Extract exactly the run of lines starting at the line that holds "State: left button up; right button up" and ending at the line that holds "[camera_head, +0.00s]", both included.

==== DATA

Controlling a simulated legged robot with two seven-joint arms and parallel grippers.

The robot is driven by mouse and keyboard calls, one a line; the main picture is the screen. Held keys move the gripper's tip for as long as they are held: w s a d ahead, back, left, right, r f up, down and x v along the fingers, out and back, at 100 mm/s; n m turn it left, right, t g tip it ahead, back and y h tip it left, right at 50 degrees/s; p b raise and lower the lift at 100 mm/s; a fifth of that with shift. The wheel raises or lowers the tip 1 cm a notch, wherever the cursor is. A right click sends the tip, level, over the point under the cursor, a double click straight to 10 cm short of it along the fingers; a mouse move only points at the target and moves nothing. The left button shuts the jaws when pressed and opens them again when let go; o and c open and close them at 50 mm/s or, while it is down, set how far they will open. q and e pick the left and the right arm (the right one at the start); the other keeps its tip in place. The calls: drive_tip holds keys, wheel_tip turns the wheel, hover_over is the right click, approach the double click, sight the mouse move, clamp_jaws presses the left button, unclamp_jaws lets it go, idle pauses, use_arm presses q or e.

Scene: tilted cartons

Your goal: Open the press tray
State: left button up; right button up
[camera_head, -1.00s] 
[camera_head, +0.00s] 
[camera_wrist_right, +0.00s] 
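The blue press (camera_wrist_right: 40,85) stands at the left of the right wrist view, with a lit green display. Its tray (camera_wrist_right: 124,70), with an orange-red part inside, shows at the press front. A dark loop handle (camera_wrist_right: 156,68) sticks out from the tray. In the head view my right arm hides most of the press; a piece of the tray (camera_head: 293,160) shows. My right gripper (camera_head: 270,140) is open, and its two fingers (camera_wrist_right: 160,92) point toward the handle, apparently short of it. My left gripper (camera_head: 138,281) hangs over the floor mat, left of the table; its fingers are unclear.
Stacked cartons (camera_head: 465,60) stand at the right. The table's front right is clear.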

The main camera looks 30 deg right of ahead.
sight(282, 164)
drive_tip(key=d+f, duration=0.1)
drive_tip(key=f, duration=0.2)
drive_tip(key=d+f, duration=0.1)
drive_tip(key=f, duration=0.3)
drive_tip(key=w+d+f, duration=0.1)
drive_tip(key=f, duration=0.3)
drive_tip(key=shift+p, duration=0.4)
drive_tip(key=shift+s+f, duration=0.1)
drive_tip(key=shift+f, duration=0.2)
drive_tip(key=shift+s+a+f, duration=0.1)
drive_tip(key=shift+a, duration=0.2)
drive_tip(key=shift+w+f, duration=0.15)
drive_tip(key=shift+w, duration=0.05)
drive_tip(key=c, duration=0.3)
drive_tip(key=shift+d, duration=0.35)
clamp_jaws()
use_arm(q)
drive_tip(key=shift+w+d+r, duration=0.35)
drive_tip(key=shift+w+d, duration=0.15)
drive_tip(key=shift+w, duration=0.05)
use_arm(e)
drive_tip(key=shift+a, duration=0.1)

========

**TASK SOLUTION**
State: left button up; right button up
[camera_head, -1.00s] 
[camera_head, +0.00s] 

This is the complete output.